I'm not a fan of TV on board a boat, but if you have one, use it! As an alternative, I have found many stations offer a live stream on the Internet, or it makes a good excuse to hang out in the marina lounge or a local bar! Unfortunately, in most places broadcast radio is much less useful — it is hard to find a station broadcasting detailed, accurate weather. 

When prepping for a storm your chartplotter, paper charts and cruising guides become critical. If I don't have paper charts of the area, I print out a very detailed chart of my surroundings and I keep it in a plastic zipper bag. You never know when the electronics or your power supply will fail, and things are likely to get very wet — even down below!

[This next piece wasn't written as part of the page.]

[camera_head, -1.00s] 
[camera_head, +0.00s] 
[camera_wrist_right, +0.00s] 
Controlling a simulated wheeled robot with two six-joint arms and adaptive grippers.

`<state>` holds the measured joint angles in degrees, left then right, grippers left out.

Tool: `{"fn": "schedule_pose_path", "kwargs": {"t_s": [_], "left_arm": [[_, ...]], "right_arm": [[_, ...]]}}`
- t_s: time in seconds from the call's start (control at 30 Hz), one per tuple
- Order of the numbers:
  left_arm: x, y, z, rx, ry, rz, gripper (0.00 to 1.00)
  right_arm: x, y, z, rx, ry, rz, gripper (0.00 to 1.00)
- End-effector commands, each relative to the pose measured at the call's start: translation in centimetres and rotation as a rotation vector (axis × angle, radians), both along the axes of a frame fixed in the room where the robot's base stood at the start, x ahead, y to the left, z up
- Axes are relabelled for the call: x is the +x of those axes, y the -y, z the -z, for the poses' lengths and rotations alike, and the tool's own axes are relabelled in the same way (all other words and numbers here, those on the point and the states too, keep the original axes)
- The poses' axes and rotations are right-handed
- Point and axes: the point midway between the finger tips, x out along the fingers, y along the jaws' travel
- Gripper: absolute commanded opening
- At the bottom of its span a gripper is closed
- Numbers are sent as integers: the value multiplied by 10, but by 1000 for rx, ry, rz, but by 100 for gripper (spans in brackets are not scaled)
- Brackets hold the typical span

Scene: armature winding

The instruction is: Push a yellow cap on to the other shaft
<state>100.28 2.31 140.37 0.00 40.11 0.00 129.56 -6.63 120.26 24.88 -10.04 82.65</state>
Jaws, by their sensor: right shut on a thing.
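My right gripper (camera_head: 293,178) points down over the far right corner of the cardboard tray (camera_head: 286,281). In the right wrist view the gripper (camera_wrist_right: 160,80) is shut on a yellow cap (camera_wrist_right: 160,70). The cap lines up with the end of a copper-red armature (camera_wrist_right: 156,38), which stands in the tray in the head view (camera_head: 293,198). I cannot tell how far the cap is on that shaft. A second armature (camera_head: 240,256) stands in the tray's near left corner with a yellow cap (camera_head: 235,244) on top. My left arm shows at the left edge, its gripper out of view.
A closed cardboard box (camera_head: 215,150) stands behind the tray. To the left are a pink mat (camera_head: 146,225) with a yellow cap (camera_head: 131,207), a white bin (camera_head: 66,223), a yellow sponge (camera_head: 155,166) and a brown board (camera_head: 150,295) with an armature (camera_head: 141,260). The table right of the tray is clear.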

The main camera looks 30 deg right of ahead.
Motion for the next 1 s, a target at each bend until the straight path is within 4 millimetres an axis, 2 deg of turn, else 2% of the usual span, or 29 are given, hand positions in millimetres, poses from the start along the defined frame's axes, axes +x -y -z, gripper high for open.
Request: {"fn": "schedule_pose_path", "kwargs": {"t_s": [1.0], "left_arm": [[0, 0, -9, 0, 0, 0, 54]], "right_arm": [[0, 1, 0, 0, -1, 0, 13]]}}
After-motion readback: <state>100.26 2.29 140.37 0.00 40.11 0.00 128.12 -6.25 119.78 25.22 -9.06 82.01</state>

Many boaters have their main plotter at the steering station, which is not where you want to be located during a hurricane or a close approach. Make sure you have some sort of plotting device that can be used down below. As a storm's track relative to your location becomes defined, there is often time to readjust lines, move anchors to better locations or even move the boat a short distance to get better shelter. A chartplotter down below will tell you if there is enough water to get in behind that protective point, or whether you are now going to be downwind of that large marina with boats and docks breaking loose! 

Assuming you've got your boat well secured and in good shelter, often the biggest problem is debris or other boats floating down on you. I spent a good portion of Hurricane Bob lying on the bow of my boat fending off floating junk including an upside-down ATV, a large old Christmas tree and numerous 100-pound propane tanks. Often the biggest danger is other boats breaking loose and taking you with them, so use those charts to not only determine what will be immediately upwind of you but what might be floating down the river, bay or harbor from an unseen marina around the bend or an abandoned wharf falling apart. 

Needless to say, with that early warning you have had (you've been monitoring the NHC, right!?), you've explored the territory around your boat in the dinghy and have plotted out all possible hazards. I have a portable depth sounder that I use in the dinghy to give me an accurate idea of depths and hazards all around the boat for some distance — in case I drag, or in case I have to move the boat deliberately for some reason. In Maine I once found that the mooring the harbormaster had put me on allowed my boat to swing over a large boulder that would have been very close to my keel depth at an extreme low tide. I moved. Take those depth readings and write them down on that big-scale, small area paper chart you have printed out. This chart can be useful later if you find your boat has dragged into a shoaler area. 

Think ahead, use your charts to plot out every detail of your sheltered spot, and be prepared with backups for the backups when everything is soaked and broken! Stay safe this hurricane season.